Акерман, принадлежавшая к числу тех редких режиссёров, кому удавалось кинематографизировать время, никогда не обращалась с ним как с всего лишь условным и абстрактным понятием. Одним из секретов этой магии по созданию «плотности» времени, безусловно, являлось действие, снятое в его естественном континууме. Дельфин Сейриг – опять же на кухне – не пропускает ни одной стадии приготовления кофе в «Жанне Дильман, набережная Коммерции 23, Брюссель 1080» (1975), Аврора Клеман несколько минут лежит на кровати в отеле и просто слушает музыку («Встречи с Анной», 1978), так и сама Шанталь в собственных фильмах воспроизводила рутинные занятия в их правдоподобной продолжительности. Своей матери режиссёр также оставляет возможность заниматься её привычными делами – искать что-то в кладовой, завтракать, собираться на прогулку – со всей подобающей медлительностью. И в этом тихий и зрелый радикализм Шанталь Акерман: что же, казалось бы, может быть кинематографичного в монотонной повседневности пожилого человека, заснувшего перед телевизором? Однако для Шанталь образ матери, главной женщины в её жизни, складывается из этих ничем не примечательных мелких забот, в которых теперь её мама себя реализует, не сопротивляясь власти времени. В них и в по многу раз повторяющихся вопросах «Где Шанталь?», «Когда снова приедет Шанталь?», «Почему Шанталь мне ничего не рассказывает?», интонацией напоминающие настойчивые просьбы из «Новостей из дома» писать чаще и подробнее. Слова матери, безмерно любящей, всегда ощущающей нехватку дочери, как бы близко она не находилась, будут, повторяясь и повторяясь, звучать до тех пор, пока не наступит абсолютная тишина.

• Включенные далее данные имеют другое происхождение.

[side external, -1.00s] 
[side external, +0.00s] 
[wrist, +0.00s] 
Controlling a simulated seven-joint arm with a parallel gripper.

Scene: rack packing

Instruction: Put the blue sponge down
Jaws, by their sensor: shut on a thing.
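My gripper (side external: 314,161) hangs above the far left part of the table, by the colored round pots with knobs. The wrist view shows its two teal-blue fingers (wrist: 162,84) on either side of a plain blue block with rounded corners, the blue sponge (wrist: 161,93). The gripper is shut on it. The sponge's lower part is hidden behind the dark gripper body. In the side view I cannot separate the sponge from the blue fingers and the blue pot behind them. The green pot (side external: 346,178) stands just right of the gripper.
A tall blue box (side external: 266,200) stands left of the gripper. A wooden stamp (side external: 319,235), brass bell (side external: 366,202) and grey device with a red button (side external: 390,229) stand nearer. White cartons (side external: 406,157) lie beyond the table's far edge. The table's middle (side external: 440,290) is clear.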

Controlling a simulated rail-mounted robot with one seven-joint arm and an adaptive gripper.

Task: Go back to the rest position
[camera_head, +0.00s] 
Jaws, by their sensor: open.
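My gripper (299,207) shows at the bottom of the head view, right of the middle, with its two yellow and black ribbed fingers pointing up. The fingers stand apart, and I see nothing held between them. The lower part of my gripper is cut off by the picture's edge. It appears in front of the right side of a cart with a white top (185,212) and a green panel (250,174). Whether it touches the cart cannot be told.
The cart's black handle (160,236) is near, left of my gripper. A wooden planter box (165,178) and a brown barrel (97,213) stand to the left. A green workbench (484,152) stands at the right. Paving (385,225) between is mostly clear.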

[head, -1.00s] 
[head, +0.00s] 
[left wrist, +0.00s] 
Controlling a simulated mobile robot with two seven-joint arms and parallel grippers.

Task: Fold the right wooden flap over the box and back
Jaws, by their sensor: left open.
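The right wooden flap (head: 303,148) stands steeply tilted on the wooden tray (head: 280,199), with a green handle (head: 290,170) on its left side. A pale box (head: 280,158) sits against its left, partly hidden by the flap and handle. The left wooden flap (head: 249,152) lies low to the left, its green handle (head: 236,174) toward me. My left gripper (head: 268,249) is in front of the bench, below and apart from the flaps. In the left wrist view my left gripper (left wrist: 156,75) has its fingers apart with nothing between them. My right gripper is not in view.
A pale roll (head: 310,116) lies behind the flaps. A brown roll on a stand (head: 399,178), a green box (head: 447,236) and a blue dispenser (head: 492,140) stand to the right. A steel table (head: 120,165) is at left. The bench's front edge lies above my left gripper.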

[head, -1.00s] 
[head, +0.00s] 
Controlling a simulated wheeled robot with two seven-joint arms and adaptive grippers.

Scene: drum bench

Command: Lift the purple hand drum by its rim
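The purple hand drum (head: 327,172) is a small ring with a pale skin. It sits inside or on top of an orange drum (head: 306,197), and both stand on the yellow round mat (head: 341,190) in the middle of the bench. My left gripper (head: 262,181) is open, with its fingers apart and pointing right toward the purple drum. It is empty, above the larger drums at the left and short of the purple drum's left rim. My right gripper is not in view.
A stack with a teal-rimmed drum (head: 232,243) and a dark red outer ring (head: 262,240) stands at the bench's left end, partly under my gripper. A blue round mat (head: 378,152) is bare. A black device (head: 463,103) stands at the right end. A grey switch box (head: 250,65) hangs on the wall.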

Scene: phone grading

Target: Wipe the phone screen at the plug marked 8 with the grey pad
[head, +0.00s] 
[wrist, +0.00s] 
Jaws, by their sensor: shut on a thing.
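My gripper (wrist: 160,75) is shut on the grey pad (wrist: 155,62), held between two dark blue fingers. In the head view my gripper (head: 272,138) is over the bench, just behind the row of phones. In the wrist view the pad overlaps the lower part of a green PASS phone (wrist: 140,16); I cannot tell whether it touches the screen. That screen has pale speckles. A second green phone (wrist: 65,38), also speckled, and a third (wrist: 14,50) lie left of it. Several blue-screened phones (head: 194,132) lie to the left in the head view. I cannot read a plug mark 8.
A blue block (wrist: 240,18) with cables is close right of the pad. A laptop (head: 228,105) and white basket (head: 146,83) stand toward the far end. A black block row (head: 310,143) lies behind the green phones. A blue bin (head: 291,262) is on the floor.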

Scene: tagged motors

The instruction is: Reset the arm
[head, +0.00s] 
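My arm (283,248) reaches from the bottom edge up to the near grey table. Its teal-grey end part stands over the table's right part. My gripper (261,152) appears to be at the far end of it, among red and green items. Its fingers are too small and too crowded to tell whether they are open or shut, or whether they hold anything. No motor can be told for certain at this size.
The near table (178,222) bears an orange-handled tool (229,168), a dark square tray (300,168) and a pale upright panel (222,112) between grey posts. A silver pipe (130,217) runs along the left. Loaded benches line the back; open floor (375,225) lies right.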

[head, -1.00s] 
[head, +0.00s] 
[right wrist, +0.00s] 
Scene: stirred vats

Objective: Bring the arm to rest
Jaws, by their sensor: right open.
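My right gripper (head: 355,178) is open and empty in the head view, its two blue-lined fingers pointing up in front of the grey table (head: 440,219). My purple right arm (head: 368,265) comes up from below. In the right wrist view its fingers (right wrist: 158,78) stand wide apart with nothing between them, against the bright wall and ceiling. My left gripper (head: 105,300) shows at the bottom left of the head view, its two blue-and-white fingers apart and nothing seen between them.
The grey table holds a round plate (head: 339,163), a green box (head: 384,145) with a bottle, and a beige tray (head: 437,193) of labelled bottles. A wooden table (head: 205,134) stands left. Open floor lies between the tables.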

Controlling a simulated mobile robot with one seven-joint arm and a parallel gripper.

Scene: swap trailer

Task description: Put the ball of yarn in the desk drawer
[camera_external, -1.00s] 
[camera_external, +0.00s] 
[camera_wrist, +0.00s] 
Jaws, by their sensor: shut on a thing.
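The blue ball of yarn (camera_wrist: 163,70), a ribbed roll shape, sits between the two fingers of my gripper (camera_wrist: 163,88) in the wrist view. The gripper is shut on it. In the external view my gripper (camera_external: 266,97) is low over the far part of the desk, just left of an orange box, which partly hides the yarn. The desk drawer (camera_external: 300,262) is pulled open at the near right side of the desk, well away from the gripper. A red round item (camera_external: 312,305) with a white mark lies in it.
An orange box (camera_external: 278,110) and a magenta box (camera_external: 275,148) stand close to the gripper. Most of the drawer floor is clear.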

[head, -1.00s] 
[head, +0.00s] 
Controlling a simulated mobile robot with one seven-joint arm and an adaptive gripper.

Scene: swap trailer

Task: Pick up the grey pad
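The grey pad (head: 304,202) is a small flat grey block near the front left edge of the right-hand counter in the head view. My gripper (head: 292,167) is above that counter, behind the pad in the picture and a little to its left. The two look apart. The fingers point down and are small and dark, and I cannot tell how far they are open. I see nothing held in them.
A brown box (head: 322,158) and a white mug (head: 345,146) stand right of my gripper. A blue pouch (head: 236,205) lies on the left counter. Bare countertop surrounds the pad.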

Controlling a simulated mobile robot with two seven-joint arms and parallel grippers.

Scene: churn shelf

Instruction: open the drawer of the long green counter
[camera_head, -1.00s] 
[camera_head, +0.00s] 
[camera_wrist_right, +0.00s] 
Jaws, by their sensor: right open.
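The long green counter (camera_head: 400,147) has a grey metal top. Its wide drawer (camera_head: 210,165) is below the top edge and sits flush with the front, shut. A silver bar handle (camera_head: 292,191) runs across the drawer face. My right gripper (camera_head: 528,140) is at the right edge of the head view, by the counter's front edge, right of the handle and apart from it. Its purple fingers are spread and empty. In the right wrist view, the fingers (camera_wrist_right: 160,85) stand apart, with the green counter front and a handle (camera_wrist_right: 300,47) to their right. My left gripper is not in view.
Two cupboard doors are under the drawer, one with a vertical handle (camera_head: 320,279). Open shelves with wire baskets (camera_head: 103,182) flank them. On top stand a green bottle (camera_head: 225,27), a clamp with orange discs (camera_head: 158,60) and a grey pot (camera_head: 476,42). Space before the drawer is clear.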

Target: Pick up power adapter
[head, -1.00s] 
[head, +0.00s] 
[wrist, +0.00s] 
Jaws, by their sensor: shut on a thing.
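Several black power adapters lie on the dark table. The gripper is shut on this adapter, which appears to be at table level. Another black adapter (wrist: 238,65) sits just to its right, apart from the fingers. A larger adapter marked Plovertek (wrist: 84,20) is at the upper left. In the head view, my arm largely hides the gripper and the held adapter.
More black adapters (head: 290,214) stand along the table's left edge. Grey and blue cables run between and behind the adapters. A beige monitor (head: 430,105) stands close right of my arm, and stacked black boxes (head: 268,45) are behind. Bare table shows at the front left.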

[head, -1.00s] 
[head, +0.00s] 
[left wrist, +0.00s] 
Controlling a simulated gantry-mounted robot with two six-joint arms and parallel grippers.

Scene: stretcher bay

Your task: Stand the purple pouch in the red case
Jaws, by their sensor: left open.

Мне не хочется говорить о том, что случилось прошлой осенью. А хочется – слепо верить в другое. Шанталь снова стоит на перроне. Шанталь переехала, вот и всё. Шанталь в поисках натуры для нового фильма. Шанталь на своём шершавом английском вдруг заговаривает с незнакомцем, но о чём точно – не разобрать.

 

 

2.

Если бы встречи в терапевтических группах, помогающих справиться с потерей близких, принято было бы начинать с просмотра кино, то первый сеанс следовало бы открывать «Второй ночью». Мужество его режиссёра как раз заключается именно в том, что он находит в себе силы не только говорить о смерти человека, без которого прежде не представлял жизни, а в способе, которым он это делает. Эрик Пауэлс не концентрируется на страданиях и боли, которые, разумеется, сопровождают невосполнимую утрату, а создаёт меланхоличное, но лёгкое эссе-посвящение, преисполненное благодарности.

 

Кадр из фильма «Вторая ночь», реж. Эрик Пауэлс, 2015

 

К съёмкам «Второй ночи» режиссёр приступил, когда страшный диагноз уже был озвучен – у его матери рак. Нельзя было медлить. Впрочем, с самого начала Эрик Пауэлс принял решение, что старение, увядание тела не лягут в основу фильма. Образы матери в пожилом возрасте редки, неуловимы и почти лишены чёткости: ни в отражении в зеркале с полуразрушенной амальгамой, ни на проецируемой на стену фотографии не разобрать морщин – прямых отпечатков времени. За кадром россыпи мерцающих соцветий голос сына признаётся в том, что для описания его матери изображения вообще не существует – только звуки. Но всё же он пытается собрать её, эту Вселенную, из тысячи кусочков, как из нерифмующихся метафор складывался бы верлибр. Он открывает картонную коробку – сокровищницу памятных открыток-репродукций, включает семейные архивные записи и реконструирует обычные сцены из жизни матери с ребёнком, будь то прогулка в парке или совместные хлопоты на кухне, где актёры всегда размыты, в блюре и взяты со спины. В этой иллюзии мать, красивая и молодая, оживает. Она нигде и всюду: в Деве Марии, в улыбке Будды, в цветах у дома, в прохожих, в цитате Пазолини. Везде, где сын.

Воспоминания, свои и матери, Пауэлс нанизывает на сюжет с той же непринуждённостью, что и визуальные образы. Дорога в школу, эмиграция семьи, немые слёзы, решение стать режиссёром, не принятое отцом, этнографические экскурсы и мифы – смонтированные друг с другом обрывки памяти соседствуют так близко, как карточки в коробке. В них воплощается стиль Пауэлса – эклектика и глубина, рождающаяся из наивности. Меланхолия в глазах смеющегося. Парадоксальности, которую так любит режиссёр, находится место почти в каждом его фильме, но во «Второй ночи» он достигает совершенства в этой манере. Говоря о смерти, о разделении с безумно любимым человеком, которое за ней последовало, ему на самом деле удаётся рассказать о радости и силе жизни, когда она, казалось бы, ушла.

Первый опыт младенца, отделённого от матери, как самостоятельного существа, глубоко травматический, повторяется в момент её смерти. Это – ночь, и она кажется бесконечной. Переживая её, Эрик Пауэлс благодарит свою маму за ту витальность и свободу, которые она собой воплощала, и снова обращает камеру к небу – светлому, полуденному.